*WHAT THE EXERCISE ASKS*. Copy the lines below as they are; omit the images they contain.

*INFORMATION SUPPLIED*.
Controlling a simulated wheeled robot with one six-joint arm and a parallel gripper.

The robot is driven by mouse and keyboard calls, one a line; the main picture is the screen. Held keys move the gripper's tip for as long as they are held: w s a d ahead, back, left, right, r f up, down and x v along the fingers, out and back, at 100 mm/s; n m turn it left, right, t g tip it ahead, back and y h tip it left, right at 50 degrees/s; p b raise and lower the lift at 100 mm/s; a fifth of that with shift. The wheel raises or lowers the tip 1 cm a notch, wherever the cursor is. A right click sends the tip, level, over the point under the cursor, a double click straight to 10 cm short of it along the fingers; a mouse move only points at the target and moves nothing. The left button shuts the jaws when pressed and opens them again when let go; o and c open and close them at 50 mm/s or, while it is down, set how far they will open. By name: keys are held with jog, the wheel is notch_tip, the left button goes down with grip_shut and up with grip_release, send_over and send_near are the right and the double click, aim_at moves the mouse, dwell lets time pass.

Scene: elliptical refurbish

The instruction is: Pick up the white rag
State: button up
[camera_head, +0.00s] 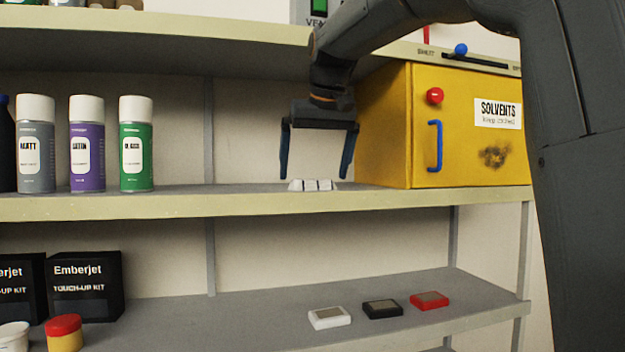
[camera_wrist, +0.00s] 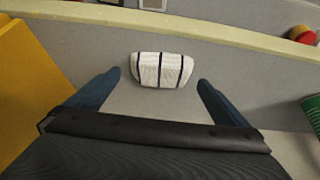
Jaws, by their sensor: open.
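The white rag (camera_head: 313,185) lies folded on the middle shelf, to the left of the yellow solvents cabinet. In the wrist view the white rag (camera_wrist: 161,69) shows dark stripes across it and sits beyond the fingertips, centred between them. My gripper (camera_head: 314,176) points down above the rag with its two blue fingers spread wide, one on either side. It also shows in the wrist view (camera_wrist: 160,80), open and empty. The fingers do not appear to touch the rag.
The yellow cabinet (camera_head: 385,130) stands close to the right of my gripper. Grey, purple (camera_head: 87,145) and green (camera_head: 136,145) spray cans stand on the left of the same shelf. White (camera_head: 329,318), black (camera_head: 382,309) and red (camera_head: 429,300) blocks lie on the lower shelf.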

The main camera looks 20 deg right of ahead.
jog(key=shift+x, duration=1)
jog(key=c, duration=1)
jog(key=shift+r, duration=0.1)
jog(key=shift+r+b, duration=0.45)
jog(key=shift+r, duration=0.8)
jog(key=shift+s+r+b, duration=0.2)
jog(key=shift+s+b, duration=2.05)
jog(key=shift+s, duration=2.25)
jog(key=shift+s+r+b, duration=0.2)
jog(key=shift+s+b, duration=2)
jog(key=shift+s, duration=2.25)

*RESULT*.
Controlling a simulated wheeled robot with one six-joint arm and a parallel gripper.

The robot is driven by mouse and keyboard calls, one a line; the main picture is the screen. Held keys move the gripper's tip for as long as they are held: w s a d ahead, back, left, right, r f up, down and x v along the fingers, out and back, at 100 mm/s; n m turn it left, right, t g tip it ahead, back and y h tip it left, right at 50 degrees/s; p b raise and lower the lift at 100 mm/s; a fifth of that with shift. The wheel raises or lowers the tip 1 cm a notch, wherever the cursor is. A right click sends the tip, level, over the point under the cursor, a double click straight to 10 cm short of it along the fingers; a mouse move only points at the target and moves nothing. The left button shuts the jaws when pressed and opens them again when let go; o and c open and close them at 50 mm/s or, while it is down, set how far they will open. By name: keys are held with jog, the wheel is notch_tip, the left button goes down with grip_shut and up with grip_release, send_over and send_near are the right and the double click, aim_at moves the mouse, dwell lets time pass.

Scene: elliptical refurbish

The instruction is: Pick up the white rag
State: button up
[camera_head, +0.00s] 
[camera_wrist, +0.00s] 
Jaws, by their sensor: open.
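The white rag (camera_head: 313,185) lies folded on the middle shelf, to the left of the yellow solvents cabinet. In the wrist view the white rag (camera_wrist: 161,69) shows dark stripes across it and sits beyond the fingertips, centred between them. My gripper (camera_head: 314,176) points down above the rag with its two blue fingers spread wide, one on either side. It also shows in the wrist view (camera_wrist: 160,80), open and empty. The fingers do not appear to touch the rag.
The yellow cabinet (camera_head: 385,130) stands close to the right of my gripper. Grey, purple (camera_head: 87,145) and green (camera_head: 136,145) spray cans stand on the left of the same shelf. White (camera_head: 329,318), black (camera_head: 382,309) and red (camera_head: 429,300) blocks lie on the lower shelf.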

The main camera looks 20 deg right of ahead.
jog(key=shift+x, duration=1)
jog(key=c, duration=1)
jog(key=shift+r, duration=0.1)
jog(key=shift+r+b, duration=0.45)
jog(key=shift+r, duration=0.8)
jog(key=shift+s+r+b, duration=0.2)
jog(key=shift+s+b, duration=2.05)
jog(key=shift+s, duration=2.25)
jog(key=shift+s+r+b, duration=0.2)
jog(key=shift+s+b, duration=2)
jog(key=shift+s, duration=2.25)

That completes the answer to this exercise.